En 2007, Ariel Toaff a écrit un livre prêtant une certaine crédibilité aux récits. Il cite notamment le Talmud, qui contient des passages appelant au meurtre des non-juifs. Il s'est toutefois ultérieurement rétracté, surtout vu la façon barbare dont les aveux avaient été obtenus et les critiques sur sa méthode. Par ailleurs, une réfutation minutieuse comprenant des interviews des principaux érudits italiens a paru le 11 février 2007 dans le journal italien Corriere della Sera

Antiquité

Les Israélites de l'époque du premier Temple connaissaient probablement résiduellement le sacrifice du premier né (2. Chr 33,6; 2. Rois 23,10), puisque la Tora prend soin à plusieurs reprises de le condamner de façon absolue (Ex 13,2.12 et suiv.; 22,28 et suiv.; 34,19 et suiv.; Nom 3,1 et suiv.; 18,15; Dtn 15,19) en menaçant de mort ceux qui s'y livrent (Lev 20,2-5).
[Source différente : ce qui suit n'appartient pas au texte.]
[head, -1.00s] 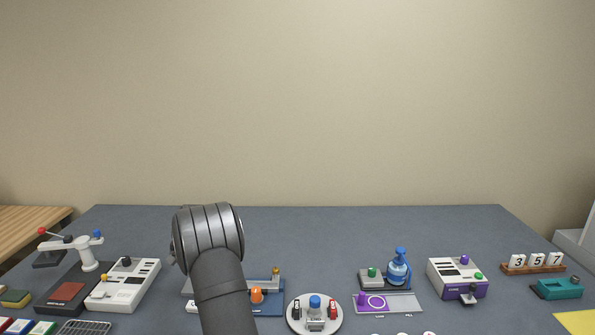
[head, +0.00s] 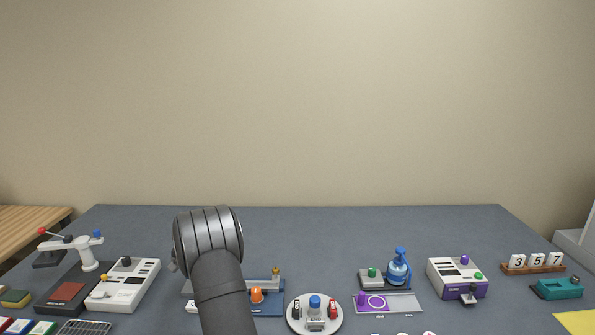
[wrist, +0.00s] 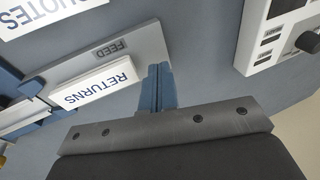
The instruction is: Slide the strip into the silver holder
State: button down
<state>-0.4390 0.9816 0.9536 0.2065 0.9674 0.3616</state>
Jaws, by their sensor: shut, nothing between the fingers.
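A white strip marked RETURNS (wrist: 97,84) lies at the grey plate marked FEED (wrist: 135,48) in the wrist view. My gripper (wrist: 158,72) has its blue fingers together and empty, just right of the strip's end; I cannot tell whether they touch it. A second white piece, marked QUOTES (wrist: 45,12), is at the upper left. In the head view a small silver piece (head: 316,324), possibly the silver holder, stands at the front of a round white base (head: 294,325), with a black and a red piece. My arm hides the fingers and the RETURNS strip there.
A blue device with an orange knob (head: 257,295) is right of my arm. A white panel device (head: 135,280) stands to the left. A blue bottle (head: 398,270) and a purple-and-white box (head: 455,276) stand to the right. The grey table is clear at the back.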

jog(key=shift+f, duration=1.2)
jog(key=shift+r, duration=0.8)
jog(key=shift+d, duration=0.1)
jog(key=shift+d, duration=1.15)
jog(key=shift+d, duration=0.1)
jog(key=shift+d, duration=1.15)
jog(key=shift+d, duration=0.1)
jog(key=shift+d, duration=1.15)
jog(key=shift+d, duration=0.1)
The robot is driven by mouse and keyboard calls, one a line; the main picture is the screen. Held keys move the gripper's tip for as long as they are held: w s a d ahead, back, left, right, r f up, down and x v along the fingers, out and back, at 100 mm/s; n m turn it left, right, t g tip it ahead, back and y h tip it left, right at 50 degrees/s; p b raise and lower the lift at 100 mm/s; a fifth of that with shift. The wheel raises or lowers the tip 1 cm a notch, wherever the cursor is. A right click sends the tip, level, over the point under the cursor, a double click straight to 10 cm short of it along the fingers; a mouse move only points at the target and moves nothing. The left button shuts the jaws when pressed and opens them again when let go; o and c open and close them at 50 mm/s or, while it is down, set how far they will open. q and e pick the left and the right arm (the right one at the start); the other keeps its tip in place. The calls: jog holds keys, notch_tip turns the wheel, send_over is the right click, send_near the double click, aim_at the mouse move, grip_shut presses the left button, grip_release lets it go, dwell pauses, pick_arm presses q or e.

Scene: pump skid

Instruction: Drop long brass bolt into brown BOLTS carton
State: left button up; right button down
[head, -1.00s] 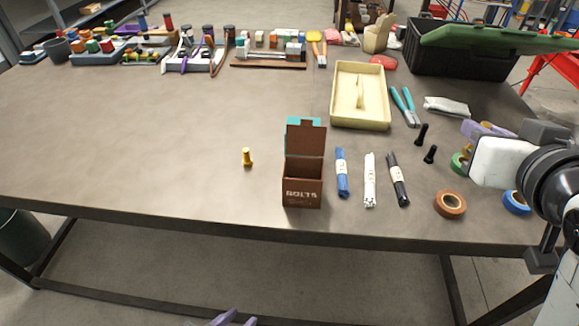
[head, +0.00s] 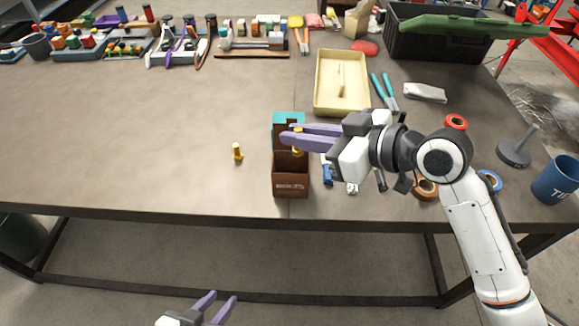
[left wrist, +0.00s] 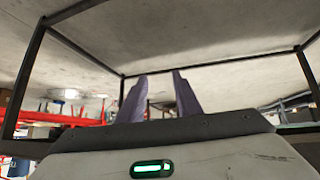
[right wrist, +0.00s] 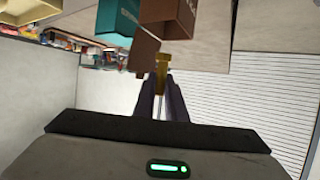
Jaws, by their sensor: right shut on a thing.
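My right gripper (head: 291,136) is shut on a long brass bolt (head: 298,150), which hangs below the fingers over the brown BOLTS carton (head: 290,186). In the right wrist view the held brass bolt (right wrist: 161,78) shows its long shank between the fingertips, near the flap of the brown carton (right wrist: 168,14). The carton stands upright with its lid flap raised; its inside is mostly hidden. A shorter-looking brass bolt (head: 237,153) stands on the table left of the carton. My left gripper (head: 220,297) is open and empty, low in front of the table.
A teal carton (head: 287,117) stands right behind the brown one. The table left of the brass bolt is clear.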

Les prophètes dénonçaient les sacrifices humains comme une forme d'idolâtrie (Is. 57,5; Jér 7,31; 32,35; Éz 16,20; 23,37) ce qui en faisait des sacrilèges. La Sagesse de Salomon, apocryphe du Ier siècle av. J.-C., s'appuyait sur eux pour justifier l'extermination des Cananéens (12,4 et suiv. entre autres). Il est possible que dès le temps des patriarches, en 1200 avant Jésus-Christ et au plus tard en 800, la religion d'Israël (ancêtre de ce qui ne deviendra que bien plus tard la religion juive) ait remplacé la victime humaine par une victime animale. Mais même ce sacrifice est strictement règlemente et la Tora interdit entre autres choses aux juifs la consommation du sang, puisque c'est là que réside la vie et que le sang en conséquence appartient exclusivement au dieu créateur JHWH (Gen 9,4; Lév 3,17; 7,26 et suiv.; 17,10-14). On affaiblissait ainsi une des raisons principales du sacrifice - le fait de prendre et de s'incorporer une force de vie étrangère. On n'avait pas pourtant fait entièrement disparaître ces représentations archaïques qui attribuaient au sang et à certaines parties du corps des forces magiques ; on les retrouve entre autres dans le culte chrétien des reliques et dans les accusations ultérieures de meurtres rituels.